Putin usou argumentos muito parecidos esta semana. O que me chamou mais a
atenção não foram os seus argumentos nem a sua peculiar versão da história,
mas sim os aplausos, a emoção e as lágrimas da elite russa ao ouvir o seu
Presidente. Mas, como Putin tornou claro no seu discurso, a Crimeia é um
instrumento estratégico para anunciar uma estratégia muito mais ofensiva no
arco geográfico Cáucaso-Mar Negro-Kiev-Báltico.
Moscovo tem a seu favor a geografia e a vontade de usar os seus meios
militares. Mas tem também três problemas pela frente.
Integrar a Crimeia na Rússia promete ser uma aventura incerta e muito cara.
Referendos como aqueles que tiveram lugar na península ucraniana tendem a
dividir fortemente as várias comunidades. A anexação pela força militar não
resolve a vulnerabilidade geográfica da península. A Crimeia depende do resto
da Ucrânia em termos de abastecimento de água, eletricidade, comida, energia e turistas. Sustentar do ponto de vista financeiro e
económico o governo regional em Simferopol vai custar muito mais do que se
pensa. Não me admiraria nada se daqui a um ou dois anos a desilusão dos russos
na Crimeia em relação a Moscovo fosse substancial.
O Kremlin acha que tem o fôlego económico e financeiro para adotar uma nova estratégia nacional. Mas esta estratégia
parte do princípio de que Moscovo continuará integrada
no centro do sistema financeiro internacional. Nos últimos anos, os
grandes investidores de fundos mundiais compraram 325 mil milhões de dólares
em ações e títulos de dívida russa.
Grande parte deste dinheiro foi usado para financiar a Gazprom e os bancos
Sberbank e Rossiya. Estas empresas têm sido usadas pelo Kremlin para defender
os seus interesses estratégicos.
Será que esta situação se vai manter? Além disso, o mais provável é que o
risco político associado ao financiamento das empresas russas suba e que o
Kremlin tenha mais dificuldade em cumprir as promessas feitas na campanha
eleitoral de 2012. A base demográfica, económica e industrial da Rússia, pilares
essenciais numa estratégia de reafirmação nacional, não é forte.
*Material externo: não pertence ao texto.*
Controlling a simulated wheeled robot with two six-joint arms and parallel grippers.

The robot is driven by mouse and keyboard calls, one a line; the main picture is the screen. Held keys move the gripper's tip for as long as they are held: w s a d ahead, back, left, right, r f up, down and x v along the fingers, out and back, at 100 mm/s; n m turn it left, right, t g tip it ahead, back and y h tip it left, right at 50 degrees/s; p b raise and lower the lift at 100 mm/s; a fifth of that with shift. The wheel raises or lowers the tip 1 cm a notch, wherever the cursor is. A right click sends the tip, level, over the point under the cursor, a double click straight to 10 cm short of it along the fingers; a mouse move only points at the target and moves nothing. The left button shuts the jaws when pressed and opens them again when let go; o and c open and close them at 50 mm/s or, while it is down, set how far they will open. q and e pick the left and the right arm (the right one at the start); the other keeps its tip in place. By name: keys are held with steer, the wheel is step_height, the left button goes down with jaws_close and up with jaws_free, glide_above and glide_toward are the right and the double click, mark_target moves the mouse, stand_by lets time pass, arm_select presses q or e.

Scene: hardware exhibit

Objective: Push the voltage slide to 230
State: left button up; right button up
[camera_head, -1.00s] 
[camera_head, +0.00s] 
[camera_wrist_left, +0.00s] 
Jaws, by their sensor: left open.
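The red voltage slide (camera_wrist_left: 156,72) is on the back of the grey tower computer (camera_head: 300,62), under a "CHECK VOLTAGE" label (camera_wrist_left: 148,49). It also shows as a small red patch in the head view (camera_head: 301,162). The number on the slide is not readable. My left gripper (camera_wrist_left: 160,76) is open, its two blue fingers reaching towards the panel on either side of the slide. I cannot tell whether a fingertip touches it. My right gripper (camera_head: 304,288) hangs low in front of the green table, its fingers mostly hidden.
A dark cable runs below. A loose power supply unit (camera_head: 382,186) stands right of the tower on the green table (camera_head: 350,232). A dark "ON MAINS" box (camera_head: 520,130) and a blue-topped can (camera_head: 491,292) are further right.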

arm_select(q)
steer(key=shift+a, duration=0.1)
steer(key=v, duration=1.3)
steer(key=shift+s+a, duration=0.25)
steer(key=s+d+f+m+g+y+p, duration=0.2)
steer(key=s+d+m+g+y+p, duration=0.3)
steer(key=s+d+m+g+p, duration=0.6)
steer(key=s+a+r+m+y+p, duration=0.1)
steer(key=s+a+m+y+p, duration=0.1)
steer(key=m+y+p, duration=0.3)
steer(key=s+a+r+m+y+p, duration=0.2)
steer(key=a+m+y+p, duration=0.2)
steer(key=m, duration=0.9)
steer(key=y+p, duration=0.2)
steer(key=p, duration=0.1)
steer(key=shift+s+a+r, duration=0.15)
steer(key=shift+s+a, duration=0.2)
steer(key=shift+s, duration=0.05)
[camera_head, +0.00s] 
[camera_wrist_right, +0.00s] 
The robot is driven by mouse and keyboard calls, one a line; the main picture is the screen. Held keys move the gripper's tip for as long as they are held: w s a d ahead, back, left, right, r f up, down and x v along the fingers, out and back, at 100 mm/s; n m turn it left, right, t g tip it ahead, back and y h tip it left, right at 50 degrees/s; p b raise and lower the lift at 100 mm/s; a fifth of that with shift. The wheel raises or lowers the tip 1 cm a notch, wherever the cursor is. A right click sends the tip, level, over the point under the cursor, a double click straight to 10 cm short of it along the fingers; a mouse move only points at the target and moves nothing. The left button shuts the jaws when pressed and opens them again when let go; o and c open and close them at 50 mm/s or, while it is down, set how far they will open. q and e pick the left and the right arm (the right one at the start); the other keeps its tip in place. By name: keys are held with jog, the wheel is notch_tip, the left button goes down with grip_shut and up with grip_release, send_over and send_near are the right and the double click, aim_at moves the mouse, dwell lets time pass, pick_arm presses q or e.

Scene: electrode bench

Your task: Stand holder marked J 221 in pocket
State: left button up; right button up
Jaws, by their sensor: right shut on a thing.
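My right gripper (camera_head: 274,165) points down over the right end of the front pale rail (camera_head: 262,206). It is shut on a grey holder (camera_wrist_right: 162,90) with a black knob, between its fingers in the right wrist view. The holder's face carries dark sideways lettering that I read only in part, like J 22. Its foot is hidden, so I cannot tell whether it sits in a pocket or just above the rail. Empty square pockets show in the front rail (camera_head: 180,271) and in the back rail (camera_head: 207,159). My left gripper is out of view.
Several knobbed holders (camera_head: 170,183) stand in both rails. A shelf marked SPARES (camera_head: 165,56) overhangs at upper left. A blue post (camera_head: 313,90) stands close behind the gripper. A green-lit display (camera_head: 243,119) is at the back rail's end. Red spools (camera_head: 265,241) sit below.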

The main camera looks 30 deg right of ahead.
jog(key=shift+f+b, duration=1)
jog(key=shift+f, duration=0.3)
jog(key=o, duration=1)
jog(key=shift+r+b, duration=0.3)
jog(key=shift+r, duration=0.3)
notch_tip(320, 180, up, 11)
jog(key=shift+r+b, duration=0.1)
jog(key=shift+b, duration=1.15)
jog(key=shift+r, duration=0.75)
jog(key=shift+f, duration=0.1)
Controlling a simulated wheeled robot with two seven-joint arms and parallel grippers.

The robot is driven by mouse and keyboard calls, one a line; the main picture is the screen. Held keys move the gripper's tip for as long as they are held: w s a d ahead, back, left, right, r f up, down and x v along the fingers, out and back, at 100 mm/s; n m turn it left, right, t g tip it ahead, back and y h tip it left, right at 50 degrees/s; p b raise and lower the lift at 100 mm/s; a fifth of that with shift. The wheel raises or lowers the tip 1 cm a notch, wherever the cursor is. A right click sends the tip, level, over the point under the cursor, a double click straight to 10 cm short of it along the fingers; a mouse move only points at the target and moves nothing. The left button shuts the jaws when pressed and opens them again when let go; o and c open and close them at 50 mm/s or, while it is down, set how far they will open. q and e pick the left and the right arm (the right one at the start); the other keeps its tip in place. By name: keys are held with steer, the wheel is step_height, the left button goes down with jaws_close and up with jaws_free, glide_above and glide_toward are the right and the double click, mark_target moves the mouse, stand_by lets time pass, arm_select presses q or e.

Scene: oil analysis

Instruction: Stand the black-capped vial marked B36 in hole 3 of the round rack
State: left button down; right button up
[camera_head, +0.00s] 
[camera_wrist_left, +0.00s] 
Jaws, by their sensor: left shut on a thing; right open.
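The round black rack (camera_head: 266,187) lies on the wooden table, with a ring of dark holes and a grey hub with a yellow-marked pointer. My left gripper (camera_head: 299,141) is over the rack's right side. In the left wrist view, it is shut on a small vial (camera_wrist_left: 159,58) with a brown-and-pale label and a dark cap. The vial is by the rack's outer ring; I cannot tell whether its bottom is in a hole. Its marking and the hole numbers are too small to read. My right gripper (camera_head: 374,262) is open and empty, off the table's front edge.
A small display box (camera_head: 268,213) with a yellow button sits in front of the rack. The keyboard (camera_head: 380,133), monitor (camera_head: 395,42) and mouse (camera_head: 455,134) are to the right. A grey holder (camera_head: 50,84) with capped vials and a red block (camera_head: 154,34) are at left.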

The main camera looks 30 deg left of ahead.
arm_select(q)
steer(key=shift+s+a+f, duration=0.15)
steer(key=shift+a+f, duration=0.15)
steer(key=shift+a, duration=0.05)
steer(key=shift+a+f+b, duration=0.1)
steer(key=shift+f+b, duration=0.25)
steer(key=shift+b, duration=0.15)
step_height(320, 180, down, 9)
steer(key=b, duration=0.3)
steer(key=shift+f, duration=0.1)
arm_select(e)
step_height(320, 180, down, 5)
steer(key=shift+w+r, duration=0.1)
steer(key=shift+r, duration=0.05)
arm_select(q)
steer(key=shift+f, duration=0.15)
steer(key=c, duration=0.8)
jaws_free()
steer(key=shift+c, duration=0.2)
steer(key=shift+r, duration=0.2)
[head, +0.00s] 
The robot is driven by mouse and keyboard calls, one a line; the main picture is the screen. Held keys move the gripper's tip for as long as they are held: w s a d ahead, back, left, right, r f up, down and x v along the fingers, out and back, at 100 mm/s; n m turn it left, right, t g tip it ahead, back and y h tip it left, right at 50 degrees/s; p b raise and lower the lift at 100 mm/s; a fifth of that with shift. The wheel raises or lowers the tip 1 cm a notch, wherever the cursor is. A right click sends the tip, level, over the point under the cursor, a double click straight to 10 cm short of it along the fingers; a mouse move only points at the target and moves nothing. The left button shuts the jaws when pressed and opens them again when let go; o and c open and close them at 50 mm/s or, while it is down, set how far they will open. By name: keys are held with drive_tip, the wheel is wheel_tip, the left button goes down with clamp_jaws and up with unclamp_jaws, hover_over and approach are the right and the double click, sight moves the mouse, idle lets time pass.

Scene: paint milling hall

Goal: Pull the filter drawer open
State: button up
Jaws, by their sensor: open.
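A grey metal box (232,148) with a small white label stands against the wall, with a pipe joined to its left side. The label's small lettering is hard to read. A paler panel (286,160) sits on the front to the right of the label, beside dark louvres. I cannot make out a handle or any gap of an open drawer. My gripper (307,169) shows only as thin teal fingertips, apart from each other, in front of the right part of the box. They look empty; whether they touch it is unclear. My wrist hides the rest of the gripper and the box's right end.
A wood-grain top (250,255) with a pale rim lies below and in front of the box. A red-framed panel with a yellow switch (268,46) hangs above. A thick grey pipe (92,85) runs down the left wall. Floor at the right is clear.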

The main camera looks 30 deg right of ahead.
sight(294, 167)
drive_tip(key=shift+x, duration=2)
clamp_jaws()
Finalmente, temos o problema da confiança
e dos valores políticos. A emoção russa tem um preço — a desconfiança em
relação à palavra e às intenções do Kremlin. Os valores políticos de Moscovo
também não são atraentes para os seus vizinhos. O drama de Putin é que ninguém
quer fazer parte da sua União Euro-Asiática. A Crimeia esconde a fraqueza da
Rússia. Esta fraqueza explica a opção pelo isolamento.